| YOUR GOAL |
Give back the line where "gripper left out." appears and all the lines after it until the listing ends, unchanged and with nothing else.

| MATERIAL |

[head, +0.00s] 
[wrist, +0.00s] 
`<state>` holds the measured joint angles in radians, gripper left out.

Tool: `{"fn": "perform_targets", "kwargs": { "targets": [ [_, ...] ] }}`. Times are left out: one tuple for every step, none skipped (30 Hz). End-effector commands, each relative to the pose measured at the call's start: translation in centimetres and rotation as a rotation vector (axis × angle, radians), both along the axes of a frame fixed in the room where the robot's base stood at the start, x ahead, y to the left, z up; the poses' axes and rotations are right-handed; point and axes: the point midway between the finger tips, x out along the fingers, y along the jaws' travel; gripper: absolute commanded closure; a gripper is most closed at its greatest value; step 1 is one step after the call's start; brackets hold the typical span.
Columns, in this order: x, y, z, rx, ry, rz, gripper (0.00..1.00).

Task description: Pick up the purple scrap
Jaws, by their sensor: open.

| RESPONSE |
`<state>` holds the measured joint angles in radians, gripper left out.

Tool: `{"fn": "perform_targets", "kwargs": { "targets": [ [_, ...] ] }}`. Times are left out: one tuple for every step, none skipped (30 Hz). End-effector commands, each relative to the pose measured at the call's start: translation in centimetres and rotation as a rotation vector (axis × angle, radians), both along the axes of a frame fixed in the room where the robot's base stood at the start, x ahead, y to the left, z up; the poses' axes and rotations are right-handed; point and axes: the point midway between the finger tips, x out along the fingers, y along the jaws' travel; gripper: absolute commanded closure; a gripper is most closed at its greatest value; step 1 is one step after the call's start; brackets hold the typical span.
Columns, in this order: x, y, z, rx, ry, rz, gripper (0.00..1.00).

Task description: Pick up the purple scrap
Jaws, by their sensor: open.

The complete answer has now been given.